Walls work to keep people out. And so Trump's border wall may stop some human crossings.

But lots of Americans are begging for a border wall to keep opioids out. Because the world has this terrible opioid crisis, which has already killed 8,000 people since you started reading this sentence.

Problem, experts say, is: drugs are small.

Drugs don't have to jump walls. Or trek through the desert. They just have to snuggle into a nook of the thousands of cars that cross the border every day.

"Most of the drugs come through regular checkpoints," said Sanho Tree, an international drug policy expert.

Through these checkpoints, clever drug smugglers have never had trouble getting a kilo of heroin.

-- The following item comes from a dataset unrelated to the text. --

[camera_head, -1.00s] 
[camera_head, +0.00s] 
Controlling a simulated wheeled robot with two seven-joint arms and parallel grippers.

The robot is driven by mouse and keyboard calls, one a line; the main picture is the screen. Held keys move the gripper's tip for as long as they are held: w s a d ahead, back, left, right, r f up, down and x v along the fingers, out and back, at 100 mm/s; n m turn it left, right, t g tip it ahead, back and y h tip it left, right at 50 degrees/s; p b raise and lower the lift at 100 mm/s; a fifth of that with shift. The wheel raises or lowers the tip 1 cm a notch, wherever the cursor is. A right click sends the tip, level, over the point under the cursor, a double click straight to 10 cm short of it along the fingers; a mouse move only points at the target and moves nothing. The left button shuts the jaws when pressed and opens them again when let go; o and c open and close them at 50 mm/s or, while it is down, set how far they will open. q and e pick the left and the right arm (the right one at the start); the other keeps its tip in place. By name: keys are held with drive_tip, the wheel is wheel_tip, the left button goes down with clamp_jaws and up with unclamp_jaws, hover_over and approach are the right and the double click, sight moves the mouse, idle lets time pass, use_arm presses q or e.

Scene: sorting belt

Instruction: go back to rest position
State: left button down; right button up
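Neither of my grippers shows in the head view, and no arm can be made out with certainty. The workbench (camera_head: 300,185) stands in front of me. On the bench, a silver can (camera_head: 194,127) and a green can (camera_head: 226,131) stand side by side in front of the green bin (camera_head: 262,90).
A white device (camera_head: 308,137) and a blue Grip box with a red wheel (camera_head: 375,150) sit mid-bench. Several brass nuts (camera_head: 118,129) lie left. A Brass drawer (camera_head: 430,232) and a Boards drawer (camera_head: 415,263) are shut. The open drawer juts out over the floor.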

Plus, drugs are getting smaller.

Fentanyl, which feels a lot like heroin, is infinity times stronger. Smugglers can hide a year's supply of fentanyl inside a fake silica gel packet shipped with a cell phone case. Carfentanil, is infinity-plus-one times stronger than that. Put a kilo of carfentanil in your car's reservoir of windshield washer fluid, drive it through the border and you can get half of El Paso high for a month.

"Fentanyl and its analogues are so easy to smuggle, they're so compact," said Tree, "Even if the wall does stop heroin, which it won't, they'll adulterate with fentanyl of carfentanil. They're so compact it's impossible to stop. Then you're dealing with many times more potent and problematic drugs."

So if Trump succeeds in building the $8 to $27 billion wall stretching 2,000 miles — which he probably won't — the opioids will still come, they'll just be the less safe ones. Instead of organic heroin from Mexico, you'll get synthetics.

Building a wall to keep out opioids is like putting up a cargo net to stop the flow of fruit flies.

"I don't care if we build a wall we are not going to stop the flow of those drugs," said San Miguel County, Colorado's Sheriff Bill Masters, Colorado's longest-serving sheriff and author of "Drug War Addiction: Notes from the Front Lines of America's #1 Policy Disaster."

"We cannot even stop the flow of fentanyl coming from China, and it's got to come across a 4,000 mile stretch of ocean."

Can Trump build a wall across the ocean, too?